Amin gave himself up voluntarily to Pakistani authorities after assurances were given to his family that he would not be mistreated, but was then tortured repeatedly through 2004 and forced into false confessions.
Amin alleges that during his detention he was met by British intelligence officials on almost a dozen occasions.
Amin was released by Pakistani authorities after a ten-month illegal detention, and then arrested upon arrival at Heathrow airport in 2005.
Pakistani intelligence sources said that Amin’s account of his detention and meetings with British and American intelligence personnel are ‘essentially accurate’.
These sources told Human Rights Watch that Amin’s was a ‘high pressure’ case and that the British and American desire for information from him was ‘insatiable’.
The sources added that the British and American agents who were ‘party’ to Amin’s detention were ‘perfectly aware that we were using all means possible to extract information from him and were grateful that we were doing so’.
Human Rights Watch researcher Hasan said: ‘The evil of terrorism does not justify participating in or using the results of torture.

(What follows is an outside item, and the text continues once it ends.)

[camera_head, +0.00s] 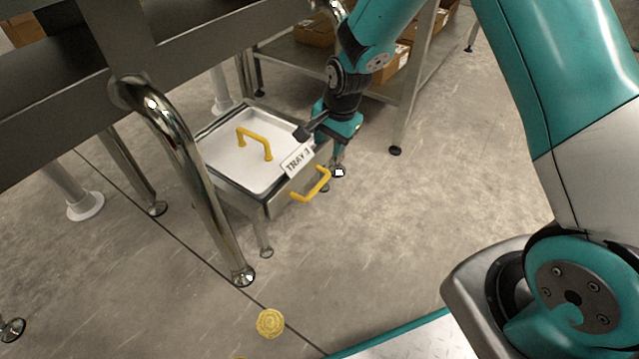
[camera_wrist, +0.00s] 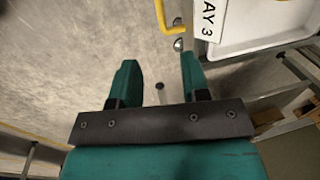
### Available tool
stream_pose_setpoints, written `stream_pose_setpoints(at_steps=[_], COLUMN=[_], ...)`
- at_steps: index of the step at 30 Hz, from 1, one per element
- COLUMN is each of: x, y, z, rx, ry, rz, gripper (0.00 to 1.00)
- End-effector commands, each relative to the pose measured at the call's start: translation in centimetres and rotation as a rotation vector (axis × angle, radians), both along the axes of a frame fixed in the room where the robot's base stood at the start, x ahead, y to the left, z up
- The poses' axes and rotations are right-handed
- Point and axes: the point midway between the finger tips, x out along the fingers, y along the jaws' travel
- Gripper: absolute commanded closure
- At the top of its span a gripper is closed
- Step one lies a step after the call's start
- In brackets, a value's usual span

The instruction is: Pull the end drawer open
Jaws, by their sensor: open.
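The end drawer is a low metal unit (camera_head: 268,208) labelled TRAY 3 (camera_head: 297,160), with a yellow handle (camera_head: 311,186) on its front. A white lid or tray (camera_head: 225,160) with a second yellow handle (camera_head: 256,141) lies on top. The front handle also shows at the top of the wrist view (camera_wrist: 163,17), beside the label (camera_wrist: 208,18). My gripper (camera_head: 338,168) is open and empty, pointing down just beyond the front handle and apart from it. In the wrist view its two fingers (camera_wrist: 160,78) are spread, with the handle ahead of them.
A chrome tube leg (camera_head: 190,170) of the conveyor frame stands left of the drawer. A metal shelf (camera_head: 300,55) with cardboard boxes (camera_head: 313,32) stands behind. A yellow round floor mark (camera_head: 270,323) lies in front. The floor right of the drawer is clear.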

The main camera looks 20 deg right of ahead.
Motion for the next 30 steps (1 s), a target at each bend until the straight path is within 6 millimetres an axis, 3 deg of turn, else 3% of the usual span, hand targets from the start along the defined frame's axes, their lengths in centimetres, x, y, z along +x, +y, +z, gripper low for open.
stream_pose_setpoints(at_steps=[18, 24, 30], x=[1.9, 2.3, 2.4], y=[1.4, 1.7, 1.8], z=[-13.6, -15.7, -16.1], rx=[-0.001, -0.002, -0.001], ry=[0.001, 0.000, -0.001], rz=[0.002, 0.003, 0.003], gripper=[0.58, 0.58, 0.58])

‘Until an independent inquiry is held and those responsible held accountable, Britain’s reputation as a rights-respecting nation will stand tarnished.’
General denials of complicity in torture from the foreign and home secretaries have not addressed the specific allegations made by Human Rights Watch, The Guardian newspaper, and lawyers representing torture victims, the US charity emphasised.
The government has also failed to respond adequately to the findings and recommendations of the Joint Committee on Human Rights (JCHR) and the Foreign Affairs Committee. The JCHR has called for an independent judicial inquiry.
‘The British government has stonewalled parliament, victims and the public alike in refusing to answer any questions about its behaviour in Pakistan,’ Hasan said.
‘It should immediately set up an independent judicial inquiry and put in place measures to ensure that its complicity in torture never happens again.’